Built into the earth, a timber door from the backyard leads into a large and cold rectangular room.
At each end of the room two narrow doorways lead into what was once a temporary home for Ipswich's early criminals.
As a dim light peers through the thin bars on the concrete window frame, CWA Ipswich branch president Gail Neville stands in silence.
"People have asked me if I've ever seen ghosts in here," she said.
"I have to say I don't know, I've never slept down here."
The location of the police jail underneath has been known to women's association members and hostel residents for many years, but some disputed its use.

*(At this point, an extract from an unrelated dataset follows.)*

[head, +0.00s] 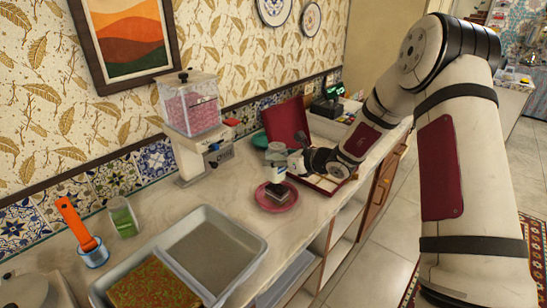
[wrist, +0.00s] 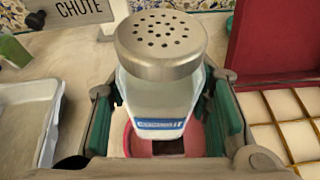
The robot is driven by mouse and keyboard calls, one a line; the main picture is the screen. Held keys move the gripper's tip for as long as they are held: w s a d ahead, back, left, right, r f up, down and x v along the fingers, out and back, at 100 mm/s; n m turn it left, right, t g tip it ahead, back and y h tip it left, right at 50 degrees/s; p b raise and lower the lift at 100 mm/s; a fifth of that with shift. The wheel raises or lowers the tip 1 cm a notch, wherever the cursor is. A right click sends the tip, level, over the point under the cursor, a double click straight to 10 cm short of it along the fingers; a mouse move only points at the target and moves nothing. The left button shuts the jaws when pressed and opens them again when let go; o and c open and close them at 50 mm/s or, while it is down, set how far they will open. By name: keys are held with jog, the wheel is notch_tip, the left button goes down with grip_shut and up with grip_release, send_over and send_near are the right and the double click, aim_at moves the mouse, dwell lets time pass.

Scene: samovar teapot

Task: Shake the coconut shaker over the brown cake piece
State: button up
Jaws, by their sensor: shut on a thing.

"Some people disagreed and said it was never a lock-up - but on the paperwork we've got it was two, and it looks like a jail," Ms Neville said.
Chief Constable Edward Quinn, a mounted policeman, was one of the earliest owners of the 1860 Colonial Georgian home.
It was later occupied by the Campbell family, who were one of the first pioneering families of Ipswich.
Ms Neville's voice echoes as she speaks about the remarkable history in the walls around her.
"In 1942 Ipswich Branch (of the women's association) bought the building for 500 pounds," she said.
At the weekend the association celebrated 160 years of the site and 75 years of the hostel's operation.
While both the building and the women's association has a significant history, the future of both remains uncertain.
"We're just a small branch and we'd like some more members," Ms Neville said.
The association has the building on the market for sale, partly because of dwindling numbers.
"Members are getting too old and we just can't keep up with the work," she said.
It will be a tough sell for the association branch president, who lived in the hostel for about one year.